А потом кто-то привел ее на киностудию имени Довженко. Начинала редактором. Старейший режиссер, Лесь Филимонович Швачко, уговорил начать новое дело — студийный музей. Начиналось все с крохотной комнаты в административном здании. Продолжилось в так называемом Щорсовском корпусе, специально построенном для съемок легендарного довженковского фильма. Со временем музей укрепился, сделали экспозиционную часть — рабочий кабинет великого режиссера, обстановка хаты в Соснице, большая музейная комната. А еще неутомимое собирание кинематографических архивов. В ней не иссякала хорошая архивистская жажда собирательства — по всему свету. И как она гордилась каждой найденной мелочью!
А еще в ее жизни была дружба с женой Довженко, Юлией Солнцевой. То была женщина властная, даже деспотичная. Татьяна Тимофеевна терпела все — непосредственное прикосновение к памяти о великом художнике компенсировало любые изъяны. Хотя даже ее терпение иногда иссякало. Помню, как рассказывала об одной поездке на Новодевичье кладбище в Москве, где похоронен Довженко. Машину внутрь не пустили, пришлось тащить Солнцеву, сидящую в небольшом кресле (она уже практически не ходила), на руках. Двум женщинам делать это было нелегко, они часто останавливались, выслушивая попреки и оскорбления…
Все же общение с Солнцевой дало ей много. Тем большим ударом было то, что архив Довженко (та часть его, которая оставалась в квартире) оказался завещанным другому человеку. Там было что-то нечисто, мне кажется. Татьяна Тимофеевна подробно рассказывала мне, что именно содержалось в папках, собранных ею и Солнцевой. Скажем, записи, посвященные Сталину и Берии. Зная теперь несколько больше об отношениях Довженко и власти, можно предположить, что соответствующие органы сделали все, чтобы рукописи и документы (не переданные ранее в госархив) не попали к архивистам, музейщикам. Быть может, все же удастся когда-нибудь разыскать их.

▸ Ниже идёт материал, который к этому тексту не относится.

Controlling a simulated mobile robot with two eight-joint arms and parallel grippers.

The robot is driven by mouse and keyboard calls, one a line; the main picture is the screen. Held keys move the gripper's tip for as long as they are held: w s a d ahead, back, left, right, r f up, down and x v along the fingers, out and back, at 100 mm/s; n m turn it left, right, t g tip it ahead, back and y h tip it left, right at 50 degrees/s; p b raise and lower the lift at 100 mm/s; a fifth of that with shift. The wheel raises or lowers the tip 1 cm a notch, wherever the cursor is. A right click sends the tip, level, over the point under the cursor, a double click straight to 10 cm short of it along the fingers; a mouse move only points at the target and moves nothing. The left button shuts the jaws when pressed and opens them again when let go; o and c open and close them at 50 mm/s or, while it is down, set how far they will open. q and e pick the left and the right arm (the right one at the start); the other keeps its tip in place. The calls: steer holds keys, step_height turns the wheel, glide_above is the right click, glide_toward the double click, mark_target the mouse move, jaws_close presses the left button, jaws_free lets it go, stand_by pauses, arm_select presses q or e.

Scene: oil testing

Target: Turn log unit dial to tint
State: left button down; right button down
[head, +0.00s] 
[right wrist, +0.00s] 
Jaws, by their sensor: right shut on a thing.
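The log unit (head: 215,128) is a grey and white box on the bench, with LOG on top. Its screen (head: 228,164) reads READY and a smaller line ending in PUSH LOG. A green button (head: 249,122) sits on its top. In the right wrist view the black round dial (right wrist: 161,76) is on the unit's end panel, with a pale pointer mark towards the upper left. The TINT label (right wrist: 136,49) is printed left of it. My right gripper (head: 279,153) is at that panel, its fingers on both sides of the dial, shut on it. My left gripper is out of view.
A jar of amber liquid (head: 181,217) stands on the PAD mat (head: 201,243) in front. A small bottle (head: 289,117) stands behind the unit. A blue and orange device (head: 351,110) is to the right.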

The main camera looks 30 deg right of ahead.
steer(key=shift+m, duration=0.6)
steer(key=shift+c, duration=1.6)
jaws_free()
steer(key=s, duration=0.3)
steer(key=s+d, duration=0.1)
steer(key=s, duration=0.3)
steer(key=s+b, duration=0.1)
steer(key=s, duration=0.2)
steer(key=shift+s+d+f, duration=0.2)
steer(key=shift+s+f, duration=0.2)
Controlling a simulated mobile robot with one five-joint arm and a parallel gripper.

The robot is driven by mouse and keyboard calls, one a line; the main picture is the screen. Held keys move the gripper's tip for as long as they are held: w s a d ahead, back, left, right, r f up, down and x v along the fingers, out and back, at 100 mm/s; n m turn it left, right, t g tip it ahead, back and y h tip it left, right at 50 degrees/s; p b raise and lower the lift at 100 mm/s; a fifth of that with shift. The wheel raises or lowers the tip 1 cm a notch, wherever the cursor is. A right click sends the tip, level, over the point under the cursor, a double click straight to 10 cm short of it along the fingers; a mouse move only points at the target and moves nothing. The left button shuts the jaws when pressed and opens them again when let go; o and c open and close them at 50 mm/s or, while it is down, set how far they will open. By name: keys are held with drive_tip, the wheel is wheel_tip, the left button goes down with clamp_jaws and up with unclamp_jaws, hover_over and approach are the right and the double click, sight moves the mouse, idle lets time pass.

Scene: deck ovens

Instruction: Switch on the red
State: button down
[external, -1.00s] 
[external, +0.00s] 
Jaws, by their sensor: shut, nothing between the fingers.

Деревянко была удивительно общительным человеком. Когда грянул Чернобыль, именно она тащила кинематографистов в зону: там работают люди, их нужно культурно развлечь и отвлечь. Фронтовая закваска. Десятки выездов — быть может, именно те дни и укоротили ее век. Но она, похоже, не жалела о том, что было: есть упоение в бою.
Здоровье, однако, подводило ее все чаще. Никогда не забуду, как за десять дней до смерти она просила по телефону: «Сережа, спаси меня!» Господи, как? Черный лик смерти неумолимо приближался. За два или три дня до кончины она сказала сыну: «Это меня Солнцева зовет к себе, на свое столетие» (ее юбилей — в начале августа). Кто знает, может, так оно и есть. Татьяна Тимофеевна столько сделала для укрепления памяти о звездной паре, что они наверняка уже готовы встретить ее где-то там, у небесных врат.
Она постоянно ворошила, будоражила прошлое, а теперь сама становится им. Ну как в это поверить? Не нужно верить. Сказал ведь поэт: «Неправда, друг не умирает, лишь рядом быть перестает…».
Не умирают любовь, фанатичная увлеченность своим делом, чистое, беззаветное служение людям. Это все остается навсегда.